Relevance and Revolution

Tuesday, March 15, 2005

Where's the Revolution?

For some time now I have been wondering where the revolution was hiding. Where is the passion and fire for cause that moved people through the 1960's? I used to believe our generation had no real cause beyond hiding the fact we secretly watch reruns of "Saved By the Bell" (I'm 34, by the way, so you know of which generation I'm speaking)- but now I think our causes are just buried. They are buried in television. They are residing in that plant off the New Jersey turnpike where chemists create "natural flavoring". So-called professionals have cornered the market on our causes, mangling them into nice, square, foamy news stories that are formatted to fit our screens.

What I'm thinking about, not yet proprosing- due to the fact I DID grow up in the '80's and I'm not sure I can handle all the work- is that we reclaim our causes and start our own damn revolution.

Now, before anyone gets royally pissed, I'm not proclaiming there is no good work being done. However, the overall complacency of most of society is overwhelming me. We still have poverty, folks, and that just isn't ok. Those so-called professionals handling our causes right now have distorted our version of reality. Some of these professionals make a pretty penny recreating this reality to fit the picture our leaders like us to have in our head.

WAIT... keep reading- I promise I'm not going to throw a conspiracy theory on you. I guess I'm just sort of pessimistic right now. I'm sort of a bipolar pessimist. My mood will change, but not my need for revolution.

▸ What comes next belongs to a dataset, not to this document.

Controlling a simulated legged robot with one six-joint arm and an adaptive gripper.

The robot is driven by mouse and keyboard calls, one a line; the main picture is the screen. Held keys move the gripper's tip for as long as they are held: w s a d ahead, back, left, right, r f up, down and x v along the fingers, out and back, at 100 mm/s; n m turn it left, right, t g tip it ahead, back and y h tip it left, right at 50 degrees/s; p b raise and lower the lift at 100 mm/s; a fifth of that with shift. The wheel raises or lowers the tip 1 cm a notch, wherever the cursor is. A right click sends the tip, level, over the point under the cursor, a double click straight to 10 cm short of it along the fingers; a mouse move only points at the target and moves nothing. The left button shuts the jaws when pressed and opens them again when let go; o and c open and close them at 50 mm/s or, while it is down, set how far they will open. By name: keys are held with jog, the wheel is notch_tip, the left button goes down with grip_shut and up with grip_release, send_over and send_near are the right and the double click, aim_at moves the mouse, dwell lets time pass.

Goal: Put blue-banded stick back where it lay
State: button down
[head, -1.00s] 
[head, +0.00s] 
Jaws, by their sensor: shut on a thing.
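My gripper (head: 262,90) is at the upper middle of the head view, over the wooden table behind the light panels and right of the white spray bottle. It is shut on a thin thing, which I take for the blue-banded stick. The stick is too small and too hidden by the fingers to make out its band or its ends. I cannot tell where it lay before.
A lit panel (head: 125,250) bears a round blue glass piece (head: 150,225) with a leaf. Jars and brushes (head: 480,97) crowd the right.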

As far as relevence goes, the need for revolution can occur daily. I challenge you to take on one of those hidden causes when you find them. It might just be something like writing "fake baking is dumb" on a bunch of matchbooks at a bar to get your message heard.

Another fact overwhelming me is that I am a late bloomer in the area of hell raising and activism. Not that I didn't break my share of rules in that small Missouri town, but underage drinking only counts as a revolution when it's done on Senior-Skip-Day. I do react to the meanness of toll booth money takers, people who steal parking spots, and write a mean letter to the editor, but is this enough? Shouldn't I be picketing or crossing picket lines... or something? Can we feel good about our little acts of revolting?

Sure we can. And we can entice others to act. Before you know it, we'll have our causes back. This will be good, because I hate that artificial natural strawberry-kiwi flavor.